Exercise >>
Transcribe the listing exactly, leaving out every picture.

-----

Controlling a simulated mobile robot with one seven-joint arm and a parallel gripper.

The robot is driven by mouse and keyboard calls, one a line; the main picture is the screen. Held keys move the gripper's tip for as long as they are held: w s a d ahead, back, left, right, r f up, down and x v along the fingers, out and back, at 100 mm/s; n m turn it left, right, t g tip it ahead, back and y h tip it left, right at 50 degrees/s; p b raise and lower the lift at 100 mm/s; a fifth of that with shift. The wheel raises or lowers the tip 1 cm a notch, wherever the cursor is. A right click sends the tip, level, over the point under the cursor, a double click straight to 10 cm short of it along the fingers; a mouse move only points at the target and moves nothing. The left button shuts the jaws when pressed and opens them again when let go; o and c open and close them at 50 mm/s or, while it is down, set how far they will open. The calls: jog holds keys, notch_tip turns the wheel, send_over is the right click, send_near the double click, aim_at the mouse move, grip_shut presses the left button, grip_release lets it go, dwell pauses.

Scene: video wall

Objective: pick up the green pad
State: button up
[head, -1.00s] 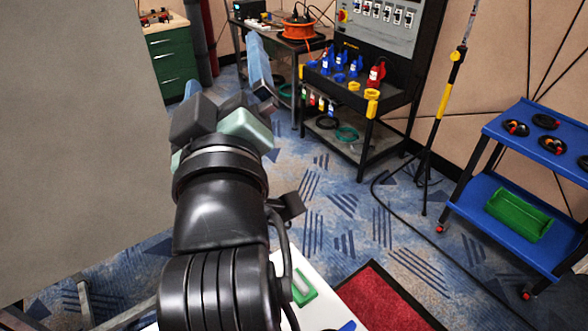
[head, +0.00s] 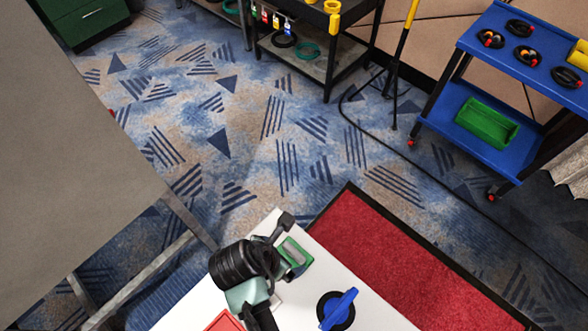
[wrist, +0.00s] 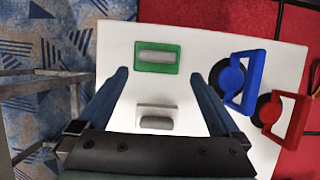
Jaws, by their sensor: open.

-----

Result >>
Controlling a simulated mobile robot with one seven-joint arm and a parallel gripper.

The robot is driven by mouse and keyboard calls, one a line; the main picture is the screen. Held keys move the gripper's tip for as long as they are held: w s a d ahead, back, left, right, r f up, down and x v along the fingers, out and back, at 100 mm/s; n m turn it left, right, t g tip it ahead, back and y h tip it left, right at 50 degrees/s; p b raise and lower the lift at 100 mm/s; a fifth of that with shift. The wheel raises or lowers the tip 1 cm a notch, wherever the cursor is. A right click sends the tip, level, over the point under the cursor, a double click straight to 10 cm short of it along the fingers; a mouse move only points at the target and moves nothing. The left button shuts the jaws when pressed and opens them again when let go; o and c open and close them at 50 mm/s or, while it is down, set how far they will open. The calls: jog holds keys, notch_tip turns the wheel, send_over is the right click, send_near the double click, aim_at the mouse move, grip_shut presses the left button, grip_release lets it go, dwell pauses.

Scene: video wall

Objective: pick up the green pad
State: button up
[head, -1.00s] 
[head, +0.00s] 
[wrist, +0.00s] 
Jaws, by their sensor: open.

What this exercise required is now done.